SHORT EXERCISE:
Show every line below where "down" can be found.

┌─ INFORMATION SUPPLIED

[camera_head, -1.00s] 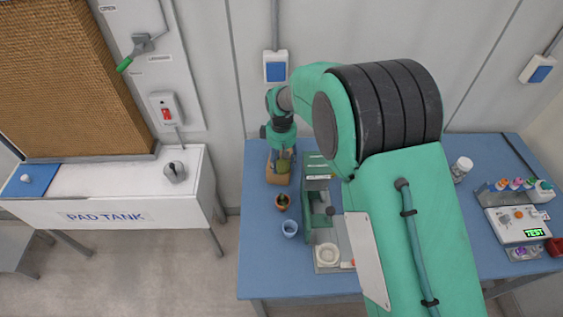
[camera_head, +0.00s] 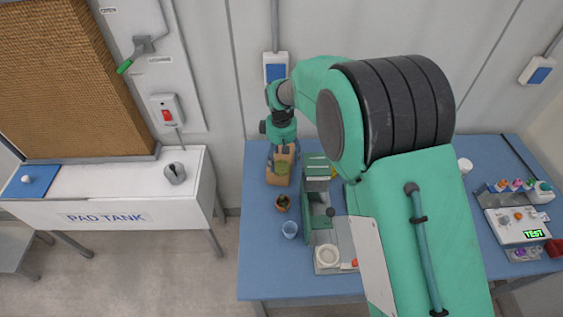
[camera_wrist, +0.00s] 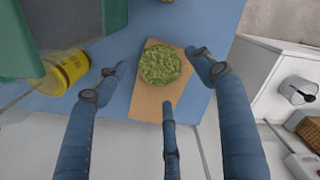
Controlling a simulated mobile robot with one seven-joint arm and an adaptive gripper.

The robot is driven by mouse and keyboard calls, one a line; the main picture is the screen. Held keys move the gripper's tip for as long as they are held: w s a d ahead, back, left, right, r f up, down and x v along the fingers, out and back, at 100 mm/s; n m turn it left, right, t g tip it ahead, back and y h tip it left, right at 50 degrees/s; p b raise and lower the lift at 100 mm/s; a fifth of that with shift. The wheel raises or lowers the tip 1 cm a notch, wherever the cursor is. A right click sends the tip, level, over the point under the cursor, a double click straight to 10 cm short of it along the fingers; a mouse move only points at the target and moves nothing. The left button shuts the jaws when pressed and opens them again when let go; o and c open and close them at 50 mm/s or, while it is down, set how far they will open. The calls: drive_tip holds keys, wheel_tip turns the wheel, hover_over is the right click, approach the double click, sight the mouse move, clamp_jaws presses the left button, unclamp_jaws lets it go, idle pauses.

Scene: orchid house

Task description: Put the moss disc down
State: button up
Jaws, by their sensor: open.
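The green moss disc (camera_wrist: 160,65) lies flat on a tan rectangular board (camera_wrist: 148,102) on the blue table. In the head view the disc (camera_head: 282,168) shows just below my gripper (camera_head: 283,157), and the board (camera_head: 277,181) shows around it. In the wrist view my three-fingered gripper (camera_wrist: 162,78) is open. Its fingers are spread around the disc, with visible gaps between them and it. The head view does not show clearly how high the fingertips are above the board.
A green press-like stand (camera_head: 318,205) stands right of the board. A yellow-labelled jar (camera_wrist: 66,70) is near the fingers. The white pad tank (camera_head: 110,195) stands left, across a gap.

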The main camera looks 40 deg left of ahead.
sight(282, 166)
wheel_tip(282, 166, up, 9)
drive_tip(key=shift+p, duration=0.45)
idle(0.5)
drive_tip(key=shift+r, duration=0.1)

└─

RESULT FOR THIS TASK:
The robot is driven by mouse and keyboard calls, one a line; the main picture is the screen. Held keys move the gripper's tip for as long as they are held: w s a d ahead, back, left, right, r f up, down and x v along the fingers, out and back, at 100 mm/s; n m turn it left, right, t g tip it ahead, back and y h tip it left, right at 50 degrees/s; p b raise and lower the lift at 100 mm/s; a fifth of that with shift. The wheel raises or lowers the tip 1 cm a notch, wherever the cursor is. A right click sends the tip, level, over the point under the cursor, a double click straight to 10 cm short of it along the fingers; a mouse move only points at the target and moves nothing. The left button shuts the jaws when pressed and opens them again when let go; o and c open and close them at 50 mm/s or, while it is down, set how far they will open. The calls: drive_tip holds keys, wheel_tip turns the wheel, hover_over is the right click, approach the double click, sight the mouse move, clamp_jaws presses the left button, unclamp_jaws lets it go, idle pauses.
Task description: Put the moss disc down

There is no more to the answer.